Whilst the snails keep a low profile when it’s hot there are plenty of other insects about and shield bugs, woodlice and hoverflies in particular are everywhere. Stepping back and listening to the children’s interactions with them and about them is fascinating, and watching them pass a ladybird between them shows just how gentle they can be.

Have wonderful summer and if you can make time for your children to just to be outside without laid on activities or adult input. Feeling at home in nature gives children the opportunity to really relax and be themselves. Give them a bucket full of water and a trowel and time to play and they will be much the happier.

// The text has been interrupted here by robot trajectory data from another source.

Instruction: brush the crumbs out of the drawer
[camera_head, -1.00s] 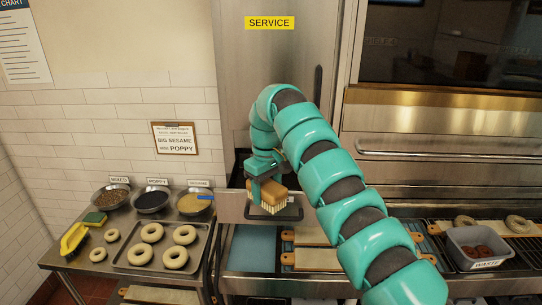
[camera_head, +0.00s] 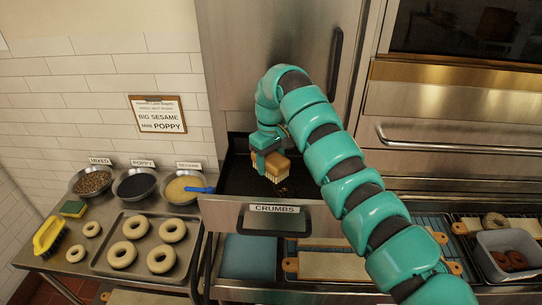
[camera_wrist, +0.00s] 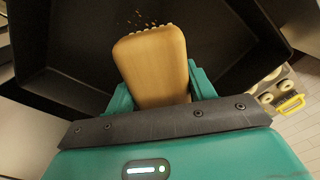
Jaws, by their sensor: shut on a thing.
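A dark drawer (camera_head: 235,180) stands pulled out, its steel front labelled CRUMBS (camera_head: 274,209). My gripper (camera_head: 268,155) is shut on a wooden-backed brush (camera_head: 277,164) with pale bristles pointing down. The brush is inside the drawer's opening; I cannot tell whether its bristles touch the floor. In the wrist view the brush's wooden back (camera_wrist: 152,62) sits between the teal fingers, over the dark drawer floor (camera_wrist: 80,60). Small brown crumbs (camera_wrist: 145,18) lie just beyond the brush tip, and a few show in the head view (camera_head: 283,188).
A grey waste bin (camera_head: 508,255) stands at right. The drawer walls (camera_wrist: 265,30) surround the brush.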

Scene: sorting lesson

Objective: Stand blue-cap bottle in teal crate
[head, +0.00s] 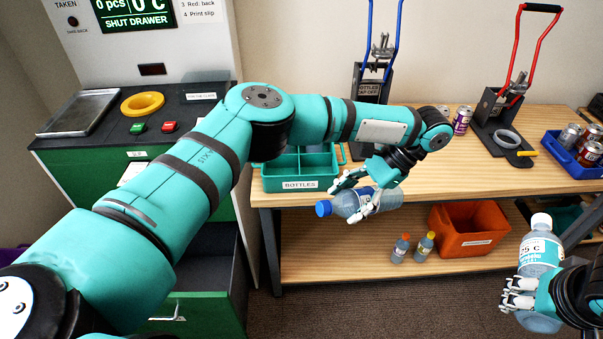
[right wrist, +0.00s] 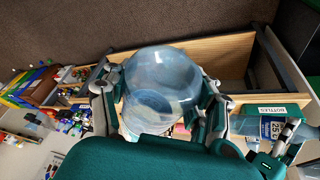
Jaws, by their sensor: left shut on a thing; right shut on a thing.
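The blue-cap bottle (head: 366,202) lies nearly level in my left gripper (head: 354,194), its blue cap pointing left. The gripper is shut on it, in front of the table's edge. The teal crate (head: 298,184), labelled "BOTTLES", stands on the table just left of and behind the bottle; its visible compartments look empty. My right gripper (head: 516,294) is shut on a clear bottle (head: 540,250) with a white cap and a "25 C" label, held roughly upright at the right. The right wrist view shows this bottle's base (right wrist: 160,90) between the fingers.
An orange bin (head: 468,230) and two small bottles (head: 412,247) stand on the lower shelf. A blue-handled press (head: 372,85) and a red-handled press (head: 500,110) stand on the table. A blue bin with cans (head: 572,160) is at right. A green drawer (head: 190,310) hangs open at left.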

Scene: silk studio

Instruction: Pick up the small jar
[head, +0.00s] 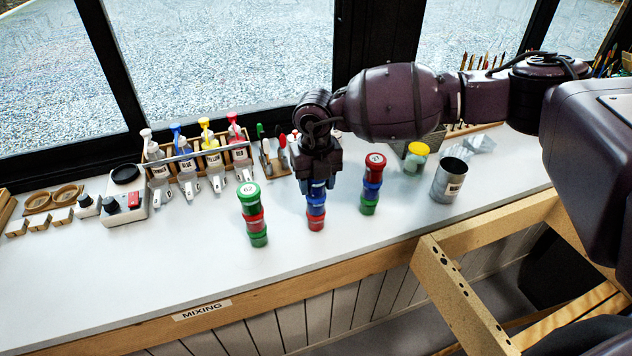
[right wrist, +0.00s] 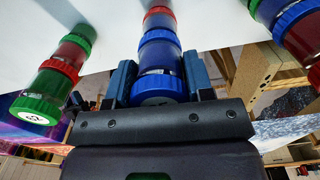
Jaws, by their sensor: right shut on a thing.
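Three stacks of small coloured jars stand on the white bench. In the head view my right gripper (head: 318,175) comes down from above on the middle stack and is shut on its top blue jar (head: 317,187). In the right wrist view its two fingers (right wrist: 161,80) sit on either side of this blue jar (right wrist: 160,84). Below it are another blue jar (head: 316,209) and a red jar (head: 316,224); the stack looks upright and together. The left stack (head: 254,220) is green, red and green. The right stack (head: 371,185) is red, blue and green. My left gripper is out of view.
Squeeze bottles in a rack (head: 200,160) and a switch box (head: 126,192) stand at the back left. A metal can (head: 449,181) and a yellow-lidded jar (head: 415,158) stand to the right. The bench front, by the MIXING label (head: 202,310), is clear.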

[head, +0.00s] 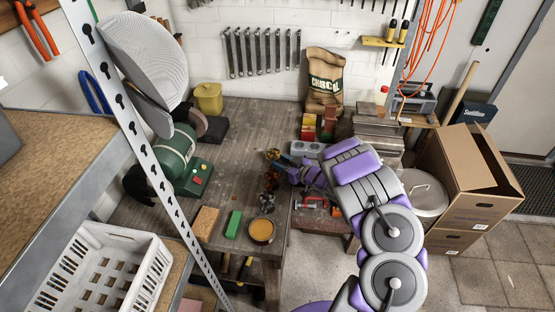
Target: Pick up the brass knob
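My purple and grey arm reaches from the lower right over the workbench (235,135). My gripper (284,168) is at the bench's right part, small and partly hidden by the arm. I cannot tell whether its fingers are open or shut. A cluster of small dark and brownish metal parts (271,180) lies just left of and below the gripper. A small blue and yellowish item (273,155) shows by the gripper's tip. I cannot clearly make out the brass knob; it may be among these small parts or hidden by the gripper.
A green bench grinder (176,152) stands left. A round tin (262,231), green block (233,224) and cork-coloured block (206,222) lie at the front. A charcoal bag (325,80) stands behind. Cardboard boxes (465,185) stand right. A perforated shelf post (150,160) crosses the left foreground.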

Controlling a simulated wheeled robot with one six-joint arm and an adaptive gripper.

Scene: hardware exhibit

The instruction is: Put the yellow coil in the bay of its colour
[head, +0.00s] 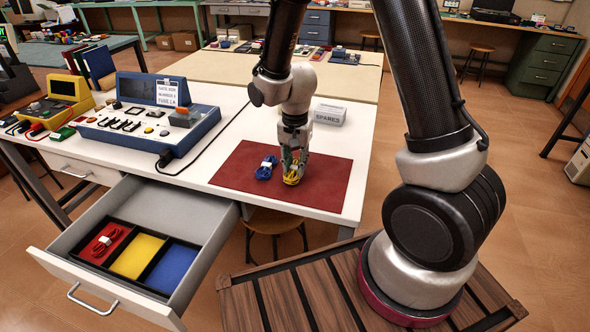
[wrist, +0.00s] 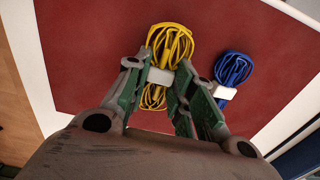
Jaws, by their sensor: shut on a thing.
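The yellow coil (head: 293,176) lies on the red mat (head: 325,183) on the white table. My gripper (head: 296,165) points down over it and is shut on the coil; in the wrist view the fingers (wrist: 160,88) stand on either side of the white band around the yellow coil (wrist: 168,45). The open drawer (head: 205,215) at the lower left holds a tray with three bays: red, yellow and blue. The yellow bay (head: 138,255) is in the middle and empty. The red bay holds a red coil (head: 107,242). The blue bay (head: 172,268) is empty.
A blue coil (head: 267,167) lies on the mat just left of the yellow one; it also shows in the wrist view (wrist: 230,70). A blue test console (head: 145,122) with a black cable stands on the table's left.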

We didn’t realise we were making memories, we just knew we were having fun.

Forest School

It has been lovely being up in Forest School with 2T and 1B over recent weeks. It is always such a privilege to observe the different ways in which they learn and play. Some children naturally work together as teams to build camps or make wonderful creations in the mud kitchen, whilst others chose to work by themselves to achieve their own goals. I have been so impressed by their engagement with the idea of land art producing wonderfully creative outcomes, and whilst some children continue to work on their art all afternoon, others are straight up the nearest tree or digging for treasure or worms in the free play part of the session. So often more is less in Forest School and it is fascinating watching them learn so much playing with a few pegs, a trowel, a litter picker or one of our soft toys or dinosaurs.

On that note, if anyone has any dinosaurs their children no longer play with, or soft toys animals (only those specifically found in forest school i.e. deer, fox, rabbit, mouse, rat, badger, owl, robin, mole), I would always be happy to give them a home.